DATA PROVIDED >>
□ □ □ □ □

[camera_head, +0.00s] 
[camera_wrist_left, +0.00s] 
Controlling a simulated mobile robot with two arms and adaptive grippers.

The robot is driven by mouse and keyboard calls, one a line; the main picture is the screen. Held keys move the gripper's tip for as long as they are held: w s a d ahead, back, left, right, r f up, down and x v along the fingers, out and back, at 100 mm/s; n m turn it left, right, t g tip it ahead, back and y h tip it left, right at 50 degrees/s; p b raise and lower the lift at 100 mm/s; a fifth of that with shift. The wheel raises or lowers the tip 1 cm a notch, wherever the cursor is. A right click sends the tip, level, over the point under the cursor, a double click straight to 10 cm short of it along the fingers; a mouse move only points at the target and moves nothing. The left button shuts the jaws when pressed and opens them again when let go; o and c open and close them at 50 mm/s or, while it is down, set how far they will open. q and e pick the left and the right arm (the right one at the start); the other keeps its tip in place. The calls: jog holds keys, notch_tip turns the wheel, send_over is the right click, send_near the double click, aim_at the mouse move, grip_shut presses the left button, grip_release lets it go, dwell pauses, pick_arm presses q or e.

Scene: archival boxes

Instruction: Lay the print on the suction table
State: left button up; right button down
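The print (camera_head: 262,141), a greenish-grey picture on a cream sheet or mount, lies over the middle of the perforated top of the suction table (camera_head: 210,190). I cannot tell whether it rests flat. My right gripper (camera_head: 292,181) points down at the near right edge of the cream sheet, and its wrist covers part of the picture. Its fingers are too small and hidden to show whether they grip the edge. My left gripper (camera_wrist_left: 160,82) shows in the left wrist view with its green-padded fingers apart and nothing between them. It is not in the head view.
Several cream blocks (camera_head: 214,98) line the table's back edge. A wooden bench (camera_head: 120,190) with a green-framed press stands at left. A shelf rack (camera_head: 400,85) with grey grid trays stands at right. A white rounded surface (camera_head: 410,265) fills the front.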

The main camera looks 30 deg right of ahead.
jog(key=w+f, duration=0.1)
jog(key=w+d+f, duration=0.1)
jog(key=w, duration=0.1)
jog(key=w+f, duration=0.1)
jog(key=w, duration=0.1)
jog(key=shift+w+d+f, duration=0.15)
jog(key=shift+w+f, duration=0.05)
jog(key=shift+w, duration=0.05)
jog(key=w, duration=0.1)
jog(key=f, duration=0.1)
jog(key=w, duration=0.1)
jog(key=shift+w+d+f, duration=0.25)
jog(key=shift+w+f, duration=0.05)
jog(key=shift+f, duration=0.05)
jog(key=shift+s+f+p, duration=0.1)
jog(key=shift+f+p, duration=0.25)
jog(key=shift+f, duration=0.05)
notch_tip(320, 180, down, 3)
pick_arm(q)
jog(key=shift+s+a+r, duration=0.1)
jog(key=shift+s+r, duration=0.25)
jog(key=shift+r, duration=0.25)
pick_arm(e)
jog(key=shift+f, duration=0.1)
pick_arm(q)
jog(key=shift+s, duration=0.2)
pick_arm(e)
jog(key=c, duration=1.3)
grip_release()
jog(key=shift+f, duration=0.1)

□ □ □ □ □

WORK TO BE COMPLETED >>
Word for word, write out the data.

COMPLETED TASK >>
[camera_head, +0.00s] 
[camera_wrist_left, +0.00s] 
Controlling a simulated mobile robot with two arms and adaptive grippers.

The robot is driven by mouse and keyboard calls, one a line; the main picture is the screen. Held keys move the gripper's tip for as long as they are held: w s a d ahead, back, left, right, r f up, down and x v along the fingers, out and back, at 100 mm/s; n m turn it left, right, t g tip it ahead, back and y h tip it left, right at 50 degrees/s; p b raise and lower the lift at 100 mm/s; a fifth of that with shift. The wheel raises or lowers the tip 1 cm a notch, wherever the cursor is. A right click sends the tip, level, over the point under the cursor, a double click straight to 10 cm short of it along the fingers; a mouse move only points at the target and moves nothing. The left button shuts the jaws when pressed and opens them again when let go; o and c open and close them at 50 mm/s or, while it is down, set how far they will open. q and e pick the left and the right arm (the right one at the start); the other keeps its tip in place. The calls: jog holds keys, notch_tip turns the wheel, send_over is the right click, send_near the double click, aim_at the mouse move, grip_shut presses the left button, grip_release lets it go, dwell pauses, pick_arm presses q or e.

Scene: archival boxes

Instruction: Lay the print on the suction table
State: left button up; right button down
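The print (camera_head: 262,141), a greenish-grey picture on a cream sheet or mount, lies over the middle of the perforated top of the suction table (camera_head: 210,190). I cannot tell whether it rests flat. My right gripper (camera_head: 292,181) points down at the near right edge of the cream sheet, and its wrist covers part of the picture. Its fingers are too small and hidden to show whether they grip the edge. My left gripper (camera_wrist_left: 160,82) shows in the left wrist view with its green-padded fingers apart and nothing between them. It is not in the head view.
Several cream blocks (camera_head: 214,98) line the table's back edge. A wooden bench (camera_head: 120,190) with a green-framed press stands at left. A shelf rack (camera_head: 400,85) with grey grid trays stands at right. A white rounded surface (camera_head: 410,265) fills the front.

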The main camera looks 30 deg right of ahead.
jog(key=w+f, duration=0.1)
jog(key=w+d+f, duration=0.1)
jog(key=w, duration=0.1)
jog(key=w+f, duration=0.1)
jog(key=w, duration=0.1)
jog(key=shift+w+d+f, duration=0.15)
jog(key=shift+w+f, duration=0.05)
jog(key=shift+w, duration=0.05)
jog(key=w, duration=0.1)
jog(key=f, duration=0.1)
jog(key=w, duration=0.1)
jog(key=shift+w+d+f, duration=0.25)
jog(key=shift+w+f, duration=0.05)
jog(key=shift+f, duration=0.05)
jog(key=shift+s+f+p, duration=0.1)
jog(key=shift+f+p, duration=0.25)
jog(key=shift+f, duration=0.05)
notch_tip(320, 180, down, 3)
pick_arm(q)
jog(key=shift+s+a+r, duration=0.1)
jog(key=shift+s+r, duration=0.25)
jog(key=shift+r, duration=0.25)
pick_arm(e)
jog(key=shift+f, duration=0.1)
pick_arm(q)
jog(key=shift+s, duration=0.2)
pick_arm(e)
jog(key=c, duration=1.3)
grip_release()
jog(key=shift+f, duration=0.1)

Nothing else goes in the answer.